* _Work to be completed_
Everything from the first line down to the line containing "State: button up" is to be retyped exactly, both ends included, with pictures left out.

* _Data segment_
+--
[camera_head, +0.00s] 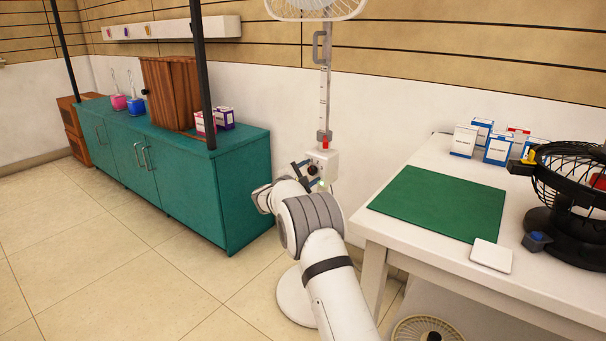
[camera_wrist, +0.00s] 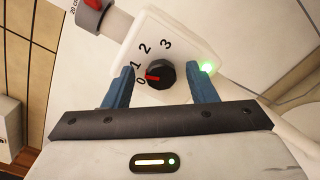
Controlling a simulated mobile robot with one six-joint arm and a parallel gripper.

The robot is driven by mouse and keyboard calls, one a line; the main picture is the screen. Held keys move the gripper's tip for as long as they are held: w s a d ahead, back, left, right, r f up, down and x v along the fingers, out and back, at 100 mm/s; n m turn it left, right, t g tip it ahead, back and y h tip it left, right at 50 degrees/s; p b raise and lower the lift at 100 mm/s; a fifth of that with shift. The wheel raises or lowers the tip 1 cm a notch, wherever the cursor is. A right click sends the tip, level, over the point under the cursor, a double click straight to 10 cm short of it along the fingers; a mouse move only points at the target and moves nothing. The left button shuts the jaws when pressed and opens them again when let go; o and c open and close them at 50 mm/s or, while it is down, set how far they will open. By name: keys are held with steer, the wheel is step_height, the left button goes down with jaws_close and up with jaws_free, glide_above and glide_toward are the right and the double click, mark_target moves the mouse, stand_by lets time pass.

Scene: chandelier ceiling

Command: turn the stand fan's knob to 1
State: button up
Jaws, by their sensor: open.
+--
* _Answer_
[camera_head, +0.00s] 
[camera_wrist, +0.00s] 
Controlling a simulated mobile robot with one six-joint arm and a parallel gripper.

The robot is driven by mouse and keyboard calls, one a line; the main picture is the screen. Held keys move the gripper's tip for as long as they are held: w s a d ahead, back, left, right, r f up, down and x v along the fingers, out and back, at 100 mm/s; n m turn it left, right, t g tip it ahead, back and y h tip it left, right at 50 degrees/s; p b raise and lower the lift at 100 mm/s; a fifth of that with shift. The wheel raises or lowers the tip 1 cm a notch, wherever the cursor is. A right click sends the tip, level, over the point under the cursor, a double click straight to 10 cm short of it along the fingers; a mouse move only points at the target and moves nothing. The left button shuts the jaws when pressed and opens them again when let go; o and c open and close them at 50 mm/s or, while it is down, set how far they will open. By name: keys are held with steer, the wheel is step_height, the left button goes down with jaws_close and up with jaws_free, glide_above and glide_toward are the right and the double click, mark_target moves the mouse, stand_by lets time pass.

Scene: chandelier ceiling

Command: turn the stand fan's knob to 1
State: button up

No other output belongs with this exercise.